HomeNLP

General Information on the Lecture, Term WS 10/11:

EDV Nr. 21309
Date: Do 14.15h-15.45h
Room: 135
SWS/ECTS: 2/3

Announcements:

October, 7th 2010: First lesson of the term

Content

Natural Language Processing (NLP) deals with techniques that enable computers to understand the meaning of text, which is written in a natural language. Thus NLP constitutes an essential part of Human Computer Interaction (HCI). As a science NLP can be considered as the field, where Computer Science, Artificial Intelligence and Linguistics overlap.

NLP enables applications like dialog systems, machine translation or sentiment analysis. Since the advent of Web 2.0 sentiment analysis plays a dominant role. It’s goal is to determine the sentiment on products, components, and properties out of a vast amount of mostly user generated web-content.

In this lecture the basic techniques of NLP will be taught. However, the lecture does not only provide the theory but also the implementation of the relevant NLP procedures. For the implementation Python and the Natural Language Processing Toolkit (NLTK) are applied. As a showcase for the relevant NLP techniques a sentiment analysis system will be implemented and optimized iteratively.

Lecture contents:

Lecture 1 provides an overview on NLP, it's main goals, challenges and applications. Moreover in this lecture the overall structure of the course and it's goals are described

Lecture 2 is a general introduction into the programming language Python. In all of the following lectures Python-implementations of the introduced techniques will be presented

Lectures 3 and 4 are concerned with text preprocessing and normalisation. E.g. how to access data from the web, clean HTML, segment text in sentences and words (tokenization) and transform words to their basforms (stemming and lemmatization). For this the most important encoding types are discussed. Moreover, the application of regular expressions in NLP is introduced and some popular stemmers are applied.
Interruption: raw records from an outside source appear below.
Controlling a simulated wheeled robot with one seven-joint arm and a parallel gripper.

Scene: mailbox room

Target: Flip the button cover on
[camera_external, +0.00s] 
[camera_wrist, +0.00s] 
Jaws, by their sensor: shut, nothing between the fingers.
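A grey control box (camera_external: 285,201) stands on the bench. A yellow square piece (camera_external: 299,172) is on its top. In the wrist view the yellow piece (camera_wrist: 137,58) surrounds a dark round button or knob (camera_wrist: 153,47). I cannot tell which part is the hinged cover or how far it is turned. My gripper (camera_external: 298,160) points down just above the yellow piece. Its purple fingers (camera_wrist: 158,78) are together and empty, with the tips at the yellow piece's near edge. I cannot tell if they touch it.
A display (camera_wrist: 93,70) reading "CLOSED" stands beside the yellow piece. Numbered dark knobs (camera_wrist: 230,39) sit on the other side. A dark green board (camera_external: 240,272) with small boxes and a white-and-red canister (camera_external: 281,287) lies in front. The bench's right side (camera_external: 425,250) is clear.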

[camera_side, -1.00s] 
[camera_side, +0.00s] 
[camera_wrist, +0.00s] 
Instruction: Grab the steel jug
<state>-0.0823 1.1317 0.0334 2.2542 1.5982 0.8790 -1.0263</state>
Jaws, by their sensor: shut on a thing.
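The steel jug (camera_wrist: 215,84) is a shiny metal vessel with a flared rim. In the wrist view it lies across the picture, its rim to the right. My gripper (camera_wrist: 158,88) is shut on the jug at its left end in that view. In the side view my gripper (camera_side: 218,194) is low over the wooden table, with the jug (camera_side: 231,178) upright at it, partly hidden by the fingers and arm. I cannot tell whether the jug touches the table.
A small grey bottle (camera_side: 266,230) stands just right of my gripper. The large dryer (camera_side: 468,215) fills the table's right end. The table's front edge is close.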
Lecture 5 introduces algorithms for text classification and methods to measure and evaluate performance of these algorithms

In Lecture 6 the application Sentiment Analysis is introduced. This example application serves as a showcase to demonstrate the use of all NLP techniques introduced in the sequel.

Lecture 7 is concerned with the use of corpora and lexical resources in NLP.

Lectures 8 is concerned with morphological- and lexical analysis, Part of Speech tagging and taggsets

In Lecture 9 techniques for syntactical analysis are presented, such as chunking and parsing

Lectures 10 deals with Information Extraction and its subtasks Named Entity Recognition and Relation Recognition.

Lectures 11 introduces techniques for the extraction of meaning (semantics) from text (semantic analysis).